If you can run your entire test suite in one second, and you have 300 mutants to test, then adding mutmut to your workflow means it now takes five minutes to run your tests. There are a couple things you can do to optimize this, fortunately.

First, the key is to observe that the vast majority of the time, mutants will in fact cause tests to fail, so you want to optimize for failing fast. If you have any property-based tests or slow-running tests in general, you can configure pytest to run them last by marking them as slow. Often, mutants will be killed by several different tests, so if you can kill them with fast tests, you can shave off meaningful amounts of time.

Second, while a bit obvious, is to not run mutmut until you're ready to commit, or only run in CI. Since it will identify a number of false positives in any new code, any time spent resolving those is wasted if you end up changing your design. I found that just running unit tests while developing, and then only running property-based and mutation tests once I thought I had something worthwhile ended up being a good compromise. The iteration time on finding out if I had architectural flaws was still fast enough that I never had to do any major refactors.

2. Start early

After my initial success, I tried bolting on mutation testing to an existing project and it was a nightmare - there were hundreds of surviving mutants, and resolving them would require several refactors and just tons and tons of work that I simply couldn't justify. Having the tool constrain the design from the start really is critical. It's not impossible to adopt it later, but it does require a non-trivial investment.

3. Skip plotting functions and other "untestable" code, but here there be dragons

mutmut works on an opt-in basis, so it will only modify files you explicitly tell it to. My tool generated a bunch of figures with matplotlib, which is not practically testable, and for those functions I just kept them in a separate module. I do have the habit of doing some light data wrangling in such code (e.g. something like getting all the values from a dictionary and plotting a histogram, instead of just passing in a list of values directly). Although it's trivial, "this can't possibly be wrong" is the thing that everyone writing a bug is telling themselves, so I tried to move as much of that code as possible to the modules where mutmut could evaluate them.

4. Mutation testing tools are still somewhat limited

Only being able to modify operators, strings, and constants is powerful but doesn't provide complete coverage. Notably lacking from all of the tools I looked at is the ability to alter method calls. For example, they can't remove .strip() from a string variable, or swap .is_upper() with .is_lower(). To do so would require type inference, and the libraries for doing that in Python don't seem like they could easily integrate with a mutation testing tool, if they would even work at all. I have high hopes for Ruff, which is implementing a type inference engine, and once that matures I think there would be a great opportunity to merge that into existing tools or to design one around it. Until then, it's still a great technique, but it's important to recognize this limitation.

5. Mutation testing won't catch all bugs

While the combination of unit tests, property-based tests and mutation tests did basically result in functions that were all correct (I mean, as far as I could tell), I still encountered a bug that was more strategic in error. In essence, I had told my tool to do the Wrong Thing, and then had tests that ensured the Wrong Thing was being done exactly as instructed. This kind of error will never be caught by any of these techniques, so we'll always need a human or human-level intelligence to review the code and think critically about it.
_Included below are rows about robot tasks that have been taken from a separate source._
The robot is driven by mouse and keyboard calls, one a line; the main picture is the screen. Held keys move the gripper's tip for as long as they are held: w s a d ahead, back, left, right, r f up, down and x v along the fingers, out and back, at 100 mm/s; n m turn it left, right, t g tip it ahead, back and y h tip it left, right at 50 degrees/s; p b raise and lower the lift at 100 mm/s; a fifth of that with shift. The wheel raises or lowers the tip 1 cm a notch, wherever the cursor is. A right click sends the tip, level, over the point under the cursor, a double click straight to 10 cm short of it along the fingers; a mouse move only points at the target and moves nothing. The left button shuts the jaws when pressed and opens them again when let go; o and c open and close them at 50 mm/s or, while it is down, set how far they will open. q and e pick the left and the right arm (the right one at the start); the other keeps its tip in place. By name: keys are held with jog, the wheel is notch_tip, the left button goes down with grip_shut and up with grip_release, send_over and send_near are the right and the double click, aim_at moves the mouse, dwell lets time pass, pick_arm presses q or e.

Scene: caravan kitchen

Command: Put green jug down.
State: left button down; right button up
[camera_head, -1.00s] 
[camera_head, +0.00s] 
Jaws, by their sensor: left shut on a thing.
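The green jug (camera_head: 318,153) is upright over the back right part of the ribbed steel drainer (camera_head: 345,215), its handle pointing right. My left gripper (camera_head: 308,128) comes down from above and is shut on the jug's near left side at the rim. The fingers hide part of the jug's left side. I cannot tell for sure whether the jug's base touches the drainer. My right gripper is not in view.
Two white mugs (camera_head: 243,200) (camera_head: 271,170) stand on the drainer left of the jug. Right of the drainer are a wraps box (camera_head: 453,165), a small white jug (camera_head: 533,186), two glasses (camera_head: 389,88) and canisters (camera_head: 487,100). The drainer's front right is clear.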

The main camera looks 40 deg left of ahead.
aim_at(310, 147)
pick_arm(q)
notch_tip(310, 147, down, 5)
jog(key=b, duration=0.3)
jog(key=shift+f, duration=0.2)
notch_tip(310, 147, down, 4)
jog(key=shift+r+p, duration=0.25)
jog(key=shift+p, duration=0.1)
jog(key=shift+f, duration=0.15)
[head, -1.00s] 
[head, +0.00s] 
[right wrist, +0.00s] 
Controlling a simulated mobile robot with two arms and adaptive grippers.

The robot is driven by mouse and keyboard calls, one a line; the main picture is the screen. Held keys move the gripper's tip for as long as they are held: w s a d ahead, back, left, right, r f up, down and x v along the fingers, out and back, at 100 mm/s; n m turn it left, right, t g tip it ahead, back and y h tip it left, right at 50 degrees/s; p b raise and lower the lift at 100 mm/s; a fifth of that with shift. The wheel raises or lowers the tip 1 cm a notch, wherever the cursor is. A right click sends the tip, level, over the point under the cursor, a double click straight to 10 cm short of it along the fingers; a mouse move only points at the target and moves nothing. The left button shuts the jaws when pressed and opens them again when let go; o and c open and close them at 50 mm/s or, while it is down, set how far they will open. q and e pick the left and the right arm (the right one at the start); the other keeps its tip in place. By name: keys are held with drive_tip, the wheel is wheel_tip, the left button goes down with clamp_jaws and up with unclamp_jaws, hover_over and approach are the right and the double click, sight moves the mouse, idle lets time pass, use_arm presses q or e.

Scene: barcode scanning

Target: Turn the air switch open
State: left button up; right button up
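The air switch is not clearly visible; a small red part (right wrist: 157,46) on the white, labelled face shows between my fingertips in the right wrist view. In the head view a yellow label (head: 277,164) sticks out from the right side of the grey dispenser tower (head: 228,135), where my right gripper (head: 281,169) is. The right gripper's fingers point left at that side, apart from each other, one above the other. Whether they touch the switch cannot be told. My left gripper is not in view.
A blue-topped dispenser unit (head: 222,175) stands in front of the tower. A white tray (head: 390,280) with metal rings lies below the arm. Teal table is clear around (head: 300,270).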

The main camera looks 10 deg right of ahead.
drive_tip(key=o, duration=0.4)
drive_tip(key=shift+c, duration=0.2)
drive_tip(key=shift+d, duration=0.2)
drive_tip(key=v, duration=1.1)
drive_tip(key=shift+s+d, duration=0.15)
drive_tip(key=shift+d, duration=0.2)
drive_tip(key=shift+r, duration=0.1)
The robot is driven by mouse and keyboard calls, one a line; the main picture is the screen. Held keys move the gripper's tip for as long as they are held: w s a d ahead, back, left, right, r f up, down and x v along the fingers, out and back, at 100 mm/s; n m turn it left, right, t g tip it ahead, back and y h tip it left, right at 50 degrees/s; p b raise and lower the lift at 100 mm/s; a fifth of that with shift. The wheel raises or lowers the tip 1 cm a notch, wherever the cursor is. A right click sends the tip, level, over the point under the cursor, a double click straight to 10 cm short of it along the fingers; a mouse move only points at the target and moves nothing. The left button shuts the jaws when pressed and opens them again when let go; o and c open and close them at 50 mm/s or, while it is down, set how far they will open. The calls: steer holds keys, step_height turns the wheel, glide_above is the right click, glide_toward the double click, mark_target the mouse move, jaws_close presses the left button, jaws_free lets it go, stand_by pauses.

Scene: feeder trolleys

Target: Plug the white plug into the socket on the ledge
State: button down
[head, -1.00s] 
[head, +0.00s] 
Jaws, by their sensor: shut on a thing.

I wrote a bioinformatics Neovim plugin recently. It's nothing super special - it just provides some sequence manipulation functionality like generating or searching for a reverse complement, performing a pairwise alignment, etc. It really surprised me how often I found myself using it in day-to-day work right after I installed it.

This was my first Lua codebase and it definitely left me underwhelmed with the language. I mean, it's fine - it's a very small language and you can get proficient pretty quickly. First-class functions are easy and it feels like you're being guided by the language towards using them. But overall, it just feels unpolished and I simply don't understand the enthusiasm for it. Some issues I had:

• The only compound data type is a table (an associative array) that returns nil when unmapped keys are accessed. So more or less the same API as defaultdict in Python. This can make debugging a nightmare, as a typo in a field name where nil is an expected value makes it seem like the value just never gets set. Maybe this is less of a problem with experience, but it's a completely unforced error. Other languages simply don't have this problem because they have data types that make this error impossible.
• Variables are scoped globally by default, with opt-in local scoping. I just can't imagine a scenario where this is preferable.
• The lack of a built-in unit testing framework is disappointing. I had trouble getting Vusted (a tool for unit testing Neovim plugins) installed because I didn't run the installer as root. What is the deal with modern language-specific package managers requiring root (thinking of the node ecosystem in particular here)? My only guess is that this is easier for people who don't understand how to set their shell's path and this is a strategy for not discouraging less-experienced programmers. But that sort of person is just copying-and-pasting anyway, and you can just do what Rustup does: add something to their .bashrc and print a little note about how they need to restart their terminal to be able to immediately use their new program.
• The vim object in Neovim plugins can't be accessed by an LSP, so you're unable to view or reference the internal Neovim API, and it just appears to the LSP like an undefined variable. It's possible to disable those lints on a per-variable basis, but this is still pretty suboptimal. There does seem to be plugin for this so maybe this is just growing pains.
• Unintuitive naming for built-in functions, like #variable_name to get the length of a string or gsub() to do replacement. What does that "g" stand for? It might be "global", but I haven't found a source for this that wasn't just speculation.

That said, once you figure out the idioms and boilerplate, plugin development becomes super easy. The language provides so few abstractions that there's really only one way to do anything, which I appreciate.